### [Data lines]

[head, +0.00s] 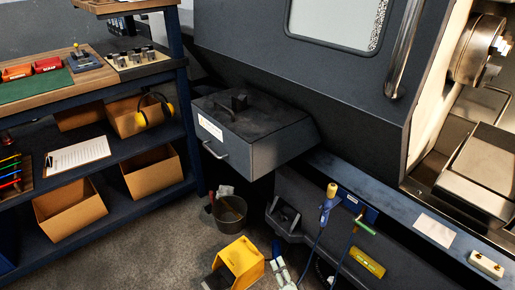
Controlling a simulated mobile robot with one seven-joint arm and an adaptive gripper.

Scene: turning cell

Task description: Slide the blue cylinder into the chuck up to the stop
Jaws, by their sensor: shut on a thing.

### [What is needed]
Copy the listing exactly. Any image in it stays out of the copy.

### [Exercise result]
[head, +0.00s] 
Controlling a simulated mobile robot with one seven-joint arm and an adaptive gripper.

Scene: turning cell

Task description: Slide the blue cylinder into the chuck up to the stop
Jaws, by their sensor: shut on a thing.

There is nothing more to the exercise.